What you are asked to do:
How many lines hold the string "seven"? Reply with the number alone.

Given records:
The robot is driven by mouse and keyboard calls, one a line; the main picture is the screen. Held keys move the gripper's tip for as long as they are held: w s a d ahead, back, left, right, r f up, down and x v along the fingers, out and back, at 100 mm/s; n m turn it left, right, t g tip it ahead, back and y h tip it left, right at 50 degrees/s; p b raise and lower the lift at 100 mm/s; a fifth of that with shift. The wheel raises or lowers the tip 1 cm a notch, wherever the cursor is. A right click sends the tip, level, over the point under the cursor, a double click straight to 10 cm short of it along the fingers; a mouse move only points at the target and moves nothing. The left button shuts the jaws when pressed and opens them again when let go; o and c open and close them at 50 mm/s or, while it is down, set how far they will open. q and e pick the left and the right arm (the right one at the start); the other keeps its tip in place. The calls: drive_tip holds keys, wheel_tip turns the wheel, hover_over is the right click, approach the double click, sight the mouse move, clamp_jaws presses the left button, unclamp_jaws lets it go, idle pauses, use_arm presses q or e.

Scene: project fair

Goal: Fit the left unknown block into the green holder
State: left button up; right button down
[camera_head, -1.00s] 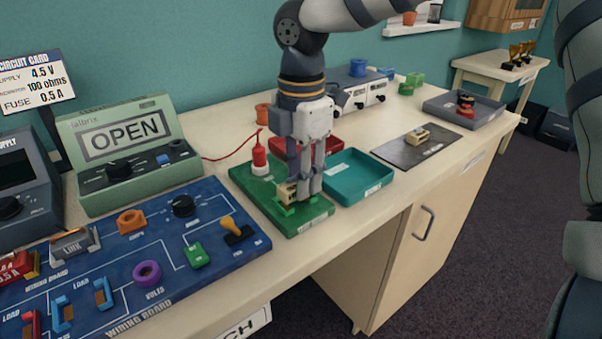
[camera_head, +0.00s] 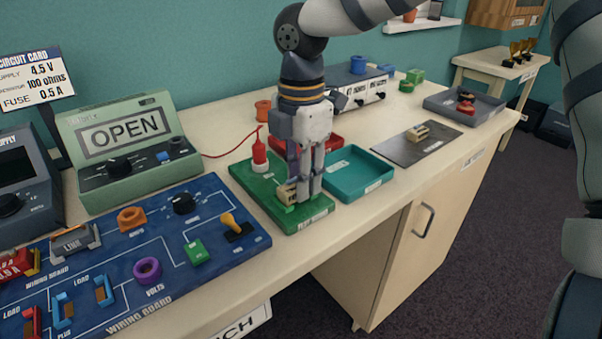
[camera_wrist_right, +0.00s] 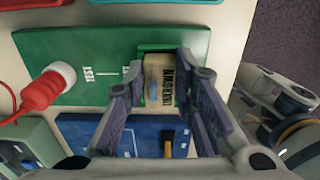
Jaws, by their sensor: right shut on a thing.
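The pale tan unknown block (camera_wrist_right: 158,82), with dark lettering on its face, is between the fingers of my right gripper (camera_wrist_right: 165,100). The block also shows in the head view (camera_head: 286,194). The green holder (camera_wrist_right: 146,50) is on the green test board (camera_head: 262,184), at its front end. The block is down at the holder, with green showing along its edges. The fingers hide much of the contact, so I cannot tell whether it is fully seated. My right gripper (camera_head: 303,192) points down and is shut on the block. My left gripper is out of view.
Another tan block (camera_head: 418,132) lies on a dark mat (camera_head: 400,150) to the right. A teal tray (camera_head: 358,176) and a red tray stand close beside the green board. A red probe (camera_head: 259,153) stands on the board. The blue wiring board (camera_head: 120,255) is at left.

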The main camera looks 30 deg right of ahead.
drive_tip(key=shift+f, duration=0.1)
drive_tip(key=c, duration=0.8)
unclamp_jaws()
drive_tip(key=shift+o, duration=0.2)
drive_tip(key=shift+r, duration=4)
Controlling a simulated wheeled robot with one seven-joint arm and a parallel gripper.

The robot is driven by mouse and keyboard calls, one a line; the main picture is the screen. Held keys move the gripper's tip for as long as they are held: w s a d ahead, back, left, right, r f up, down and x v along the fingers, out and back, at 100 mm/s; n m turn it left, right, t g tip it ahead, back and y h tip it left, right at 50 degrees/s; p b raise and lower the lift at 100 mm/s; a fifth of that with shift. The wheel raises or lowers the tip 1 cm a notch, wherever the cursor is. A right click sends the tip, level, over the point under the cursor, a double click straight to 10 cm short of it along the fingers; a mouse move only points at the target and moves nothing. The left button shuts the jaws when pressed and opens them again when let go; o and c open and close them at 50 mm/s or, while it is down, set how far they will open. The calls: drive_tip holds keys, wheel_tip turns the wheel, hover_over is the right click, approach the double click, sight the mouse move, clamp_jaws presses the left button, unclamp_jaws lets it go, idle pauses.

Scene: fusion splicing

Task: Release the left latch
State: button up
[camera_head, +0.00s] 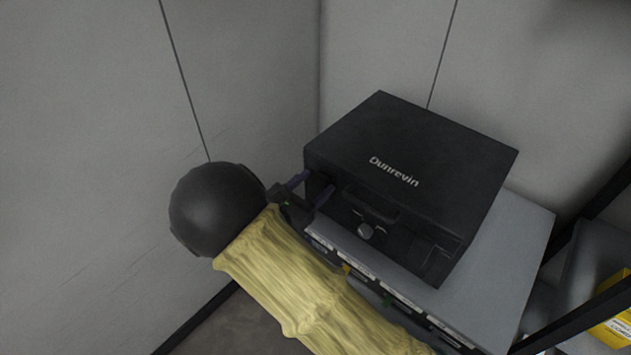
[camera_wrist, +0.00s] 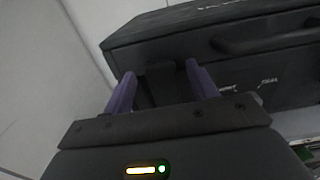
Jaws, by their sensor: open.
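A black case (camera_head: 410,165) marked "Dunrevin" sits closed on a grey surface, and its front also fills the upper part of the wrist view (camera_wrist: 220,35). My gripper (camera_head: 312,187) is at the left end of the case's front. Its two purple fingers are spread apart with a gap between them in the wrist view (camera_wrist: 157,82). The left latch (camera_wrist: 158,72) appears as a dark raised piece on the case front, between the fingertips. I cannot tell whether the fingers touch it. In the head view the latch is hidden or too dark to make out.
The case stands on a grey cabinet top (camera_head: 520,235). Pale walls (camera_head: 90,120) close in at the left and back. A yellow box (camera_head: 612,320) lies at the lower right.

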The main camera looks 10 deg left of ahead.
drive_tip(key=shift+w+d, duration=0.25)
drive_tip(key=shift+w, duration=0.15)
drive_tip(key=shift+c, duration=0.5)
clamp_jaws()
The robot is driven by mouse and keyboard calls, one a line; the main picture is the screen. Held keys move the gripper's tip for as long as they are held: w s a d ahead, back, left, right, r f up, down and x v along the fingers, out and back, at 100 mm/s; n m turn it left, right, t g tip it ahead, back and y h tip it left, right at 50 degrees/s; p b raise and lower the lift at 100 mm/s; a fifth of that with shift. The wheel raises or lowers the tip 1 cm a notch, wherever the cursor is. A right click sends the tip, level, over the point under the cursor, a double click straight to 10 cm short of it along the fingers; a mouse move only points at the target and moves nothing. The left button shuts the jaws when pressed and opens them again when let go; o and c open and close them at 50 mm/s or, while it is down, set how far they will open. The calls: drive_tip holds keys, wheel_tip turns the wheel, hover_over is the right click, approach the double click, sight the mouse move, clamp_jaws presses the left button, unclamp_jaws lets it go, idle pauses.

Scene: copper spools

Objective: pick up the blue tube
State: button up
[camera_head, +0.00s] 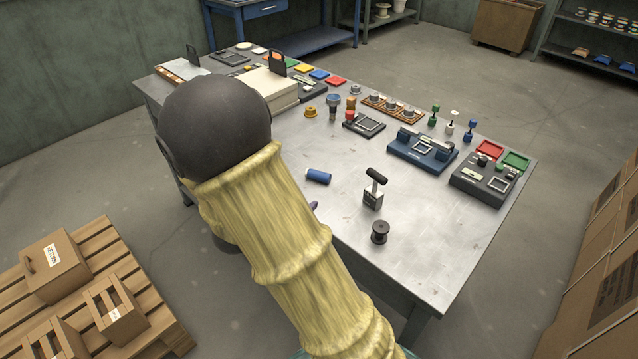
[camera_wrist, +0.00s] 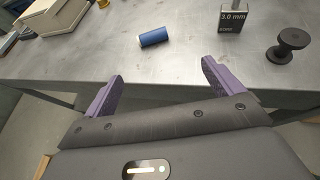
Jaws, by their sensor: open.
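The blue tube (camera_head: 318,176) lies on its side on the grey metal table, near the table's front edge, with a pale end facing left. In the wrist view the blue tube (camera_wrist: 155,37) lies ahead of the fingers and a little above the middle of the gap between them. My gripper (camera_wrist: 161,76) has two purple fingers spread apart with nothing between them. The fingers do not touch the tube. In the head view my arm hides most of the gripper; only a small purple fingertip shows near the table edge.
The metal table (camera_head: 290,135) is bare around the tube. A block marked 3.0 mm (camera_wrist: 232,20) and a dark spool (camera_wrist: 288,47) stand to its right. A blue fixture (camera_head: 422,150) and a dark fixture (camera_head: 483,180) sit farther right. A wooden pallet (camera_head: 150,300) lies on the floor at left.

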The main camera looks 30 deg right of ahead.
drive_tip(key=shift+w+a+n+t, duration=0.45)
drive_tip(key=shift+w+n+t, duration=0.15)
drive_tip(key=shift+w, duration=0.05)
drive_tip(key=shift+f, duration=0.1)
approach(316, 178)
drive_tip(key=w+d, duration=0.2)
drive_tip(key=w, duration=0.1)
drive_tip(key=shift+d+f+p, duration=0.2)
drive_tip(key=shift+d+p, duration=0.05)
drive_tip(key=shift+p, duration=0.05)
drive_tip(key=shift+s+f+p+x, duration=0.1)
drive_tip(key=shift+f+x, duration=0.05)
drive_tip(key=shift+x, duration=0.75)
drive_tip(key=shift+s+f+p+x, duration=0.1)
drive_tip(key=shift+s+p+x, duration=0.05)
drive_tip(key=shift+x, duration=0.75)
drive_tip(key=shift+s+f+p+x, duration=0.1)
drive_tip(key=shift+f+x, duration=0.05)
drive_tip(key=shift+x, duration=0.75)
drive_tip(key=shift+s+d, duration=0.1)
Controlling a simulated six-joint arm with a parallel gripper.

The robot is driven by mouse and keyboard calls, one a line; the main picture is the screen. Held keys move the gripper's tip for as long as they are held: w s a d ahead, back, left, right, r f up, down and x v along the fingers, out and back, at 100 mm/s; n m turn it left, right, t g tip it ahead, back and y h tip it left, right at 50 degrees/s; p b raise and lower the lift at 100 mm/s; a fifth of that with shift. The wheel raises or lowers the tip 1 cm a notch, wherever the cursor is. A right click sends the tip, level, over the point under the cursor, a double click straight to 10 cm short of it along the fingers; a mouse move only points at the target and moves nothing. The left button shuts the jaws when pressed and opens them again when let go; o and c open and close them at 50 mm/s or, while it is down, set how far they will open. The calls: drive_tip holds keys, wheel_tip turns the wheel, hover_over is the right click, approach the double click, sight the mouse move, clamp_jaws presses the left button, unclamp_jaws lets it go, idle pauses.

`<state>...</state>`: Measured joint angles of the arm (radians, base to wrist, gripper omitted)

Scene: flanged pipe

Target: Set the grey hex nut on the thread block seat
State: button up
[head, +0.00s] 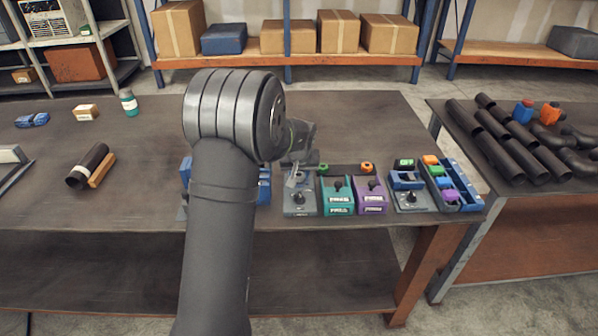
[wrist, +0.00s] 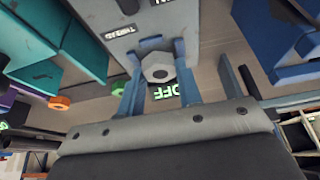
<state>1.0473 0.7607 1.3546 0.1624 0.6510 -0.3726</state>
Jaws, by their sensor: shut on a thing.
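In the head view my gripper (head: 295,178) is over the back part of a grey block (head: 300,208), which looks like the thread block; the nut is too small to make out there. A dark post (head: 298,198) stands on this block, in front of the fingers. In the wrist view the grey block (wrist: 150,28) lies beyond the nut, with the post at the top edge. Contact cannot be told.
A teal block (head: 337,200) and a purple block (head: 372,204) stand close on the right. Orange (head: 367,168) and green (head: 323,169) rings lie behind them. Blue parts (head: 264,187) stand left. A lit "OFF" sign (wrist: 166,91) is near the nut. The table's left middle is mostly clear.

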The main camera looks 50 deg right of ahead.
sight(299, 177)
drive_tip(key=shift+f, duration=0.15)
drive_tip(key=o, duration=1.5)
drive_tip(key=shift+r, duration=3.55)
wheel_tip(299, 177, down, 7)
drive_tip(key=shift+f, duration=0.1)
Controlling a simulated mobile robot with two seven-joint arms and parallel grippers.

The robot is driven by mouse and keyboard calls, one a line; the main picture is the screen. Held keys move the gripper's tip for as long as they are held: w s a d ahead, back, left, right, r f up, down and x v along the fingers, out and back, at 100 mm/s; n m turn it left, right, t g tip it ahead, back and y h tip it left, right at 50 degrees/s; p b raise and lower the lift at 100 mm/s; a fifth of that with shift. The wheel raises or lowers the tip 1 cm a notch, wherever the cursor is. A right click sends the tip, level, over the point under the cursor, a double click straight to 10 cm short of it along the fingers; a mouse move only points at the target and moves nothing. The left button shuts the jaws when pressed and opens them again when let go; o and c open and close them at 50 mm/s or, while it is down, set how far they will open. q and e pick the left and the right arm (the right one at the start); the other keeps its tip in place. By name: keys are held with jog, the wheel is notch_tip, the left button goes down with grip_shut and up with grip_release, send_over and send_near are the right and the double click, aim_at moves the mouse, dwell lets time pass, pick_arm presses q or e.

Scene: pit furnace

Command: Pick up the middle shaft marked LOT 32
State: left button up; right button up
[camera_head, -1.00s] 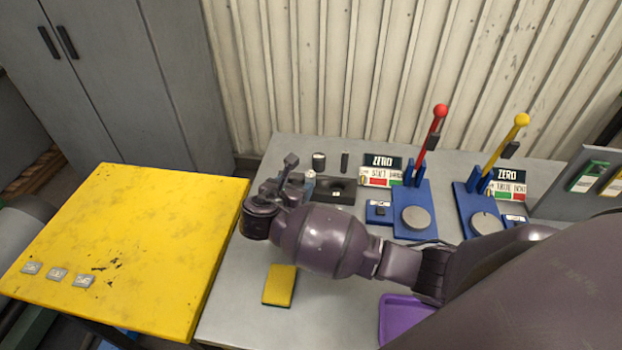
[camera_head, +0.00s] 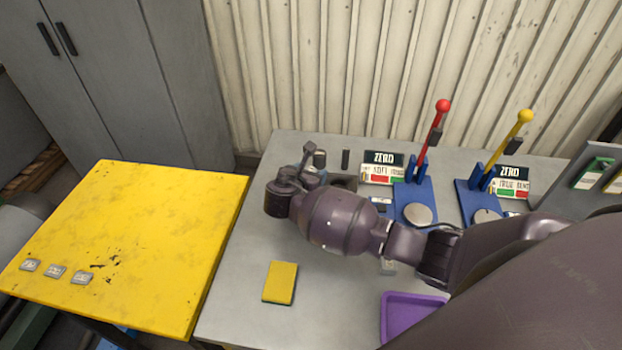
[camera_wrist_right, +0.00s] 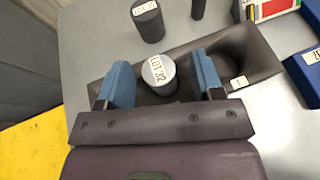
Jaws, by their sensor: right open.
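The shaft marked LOT 32 (camera_wrist_right: 161,76) shows in the right wrist view as a short grey cylinder with a pale label on top. It stands at the dark block (camera_wrist_right: 245,60) with a trough. My right gripper (camera_wrist_right: 163,84) is open, with one blue finger pad on each side of the shaft; I cannot tell whether they touch it. In the head view my right gripper (camera_head: 308,168) is over the back of the grey table and hides most of the shaft. My left gripper is not in view.
Another labelled cylinder (camera_wrist_right: 148,20) stands just behind, and a thin dark one (camera_head: 345,159) beside it. Two blue lever testers, red-handled (camera_head: 414,204) and yellow-handled (camera_head: 481,205), stand to the right. A yellow pad (camera_head: 280,283) and purple tray (camera_head: 412,318) lie in front.

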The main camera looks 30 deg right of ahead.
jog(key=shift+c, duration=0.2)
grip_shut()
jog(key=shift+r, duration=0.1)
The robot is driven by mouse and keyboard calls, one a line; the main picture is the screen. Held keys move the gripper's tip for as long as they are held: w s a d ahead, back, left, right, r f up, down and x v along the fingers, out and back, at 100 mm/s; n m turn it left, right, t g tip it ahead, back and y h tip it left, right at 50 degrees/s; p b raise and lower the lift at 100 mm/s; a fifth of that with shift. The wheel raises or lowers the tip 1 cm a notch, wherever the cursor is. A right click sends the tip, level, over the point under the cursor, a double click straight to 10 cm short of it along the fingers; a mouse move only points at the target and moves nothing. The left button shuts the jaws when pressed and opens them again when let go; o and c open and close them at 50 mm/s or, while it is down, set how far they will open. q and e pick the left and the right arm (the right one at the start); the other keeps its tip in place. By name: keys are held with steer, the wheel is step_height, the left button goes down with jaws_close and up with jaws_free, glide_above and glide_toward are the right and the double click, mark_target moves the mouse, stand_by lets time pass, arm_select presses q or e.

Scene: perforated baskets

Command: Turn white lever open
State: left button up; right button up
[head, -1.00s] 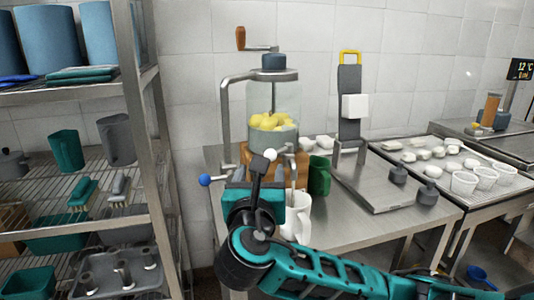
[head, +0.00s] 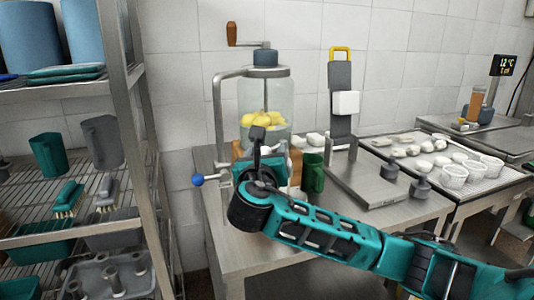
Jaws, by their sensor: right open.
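A glass dispenser (head: 278,97) with yellow fruit inside and a brown-handled crank (head: 232,34) stands on the steel table. A lever with a blue ball knob (head: 198,180) sticks out to its left, low down. The white lever knob is not visible now; my right gripper and wrist cover the area in front of the dispenser's base. My right gripper (head: 257,136) is open, its dark fingers pointing up before the lower part of the glass. I cannot tell whether it touches anything. My left gripper is out of view.
A green jug (head: 313,173) stands just right of my gripper. A grey slicer-like stand (head: 342,110) with a yellow handle is farther right. A tray of white cups (head: 441,165) lies beyond. A metal shelf rack (head: 136,160) borders the left side.

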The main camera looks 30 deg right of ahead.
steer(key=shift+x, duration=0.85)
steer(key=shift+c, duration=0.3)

Finished exercise:
2